Eliminates the option to seek reconsideration of certain asylum cases
The proposed rule would remove an important procedural protection. Now, if an asylum officer finds that someone does not have a credible fear of persecution in their home country, that person can both ask USCIS to reconsider that determination and ask an immigration judge to review the determination. The proposed rule would eliminate the option to seek reconsideration from USCIS.
People seeking asylum also often seek lesser relief, either “withholding of removal,” which prevents their deportation to their home country, or relief under the Convention Against Torture (CAT). Under the proposed rule, when an asylum officer denies asylum to a client but also grants withholding of removal or CAT relief, the person seeking relief cannot ask an immigration judge to review only the denial of asylum. They must either ask the immigration judge review the entire case—including the asylum officer’s grant of non-asylum relief—or live with the asylum officer’s decision.

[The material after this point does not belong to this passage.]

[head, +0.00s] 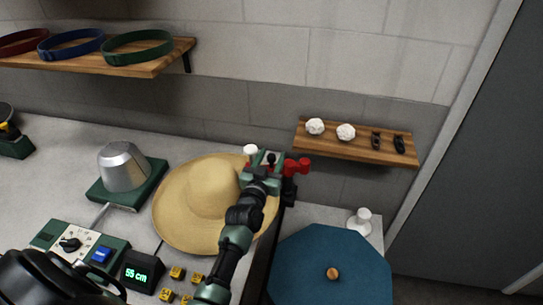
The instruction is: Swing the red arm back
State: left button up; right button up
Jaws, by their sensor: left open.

Because people who receive withholding of removal or relief under the Convention Against Torture may not become lawful permanent residents and may not bring family members to the United States, the rule would force survivors of serious trauma to make the impossible choice between risking their own newfound assurance of safety and facing permanent separation from their children and spouse.
The proposed rule does not say either when or where USCIS asylum officers would hold interviews under the new procedure. These omissions are worrying. Although the proposed rule states that people seeking asylum can bring legal representatives to their interview with USCIS, that right is meaningful only if a person is in a location with an adequate number of lawyers and finds one willing to take their case at low or no cost.
Similarly, the ability to present an asylum case to USCIS is meaningful only if the person seeking asylum has sufficient opportunity to gather evidence and prepare their case. Under the proposed rule, USCIS could—either when the rule becomes final or at any point after that—therefore set timelines and hearing locations that stack the deck in favor of deportations.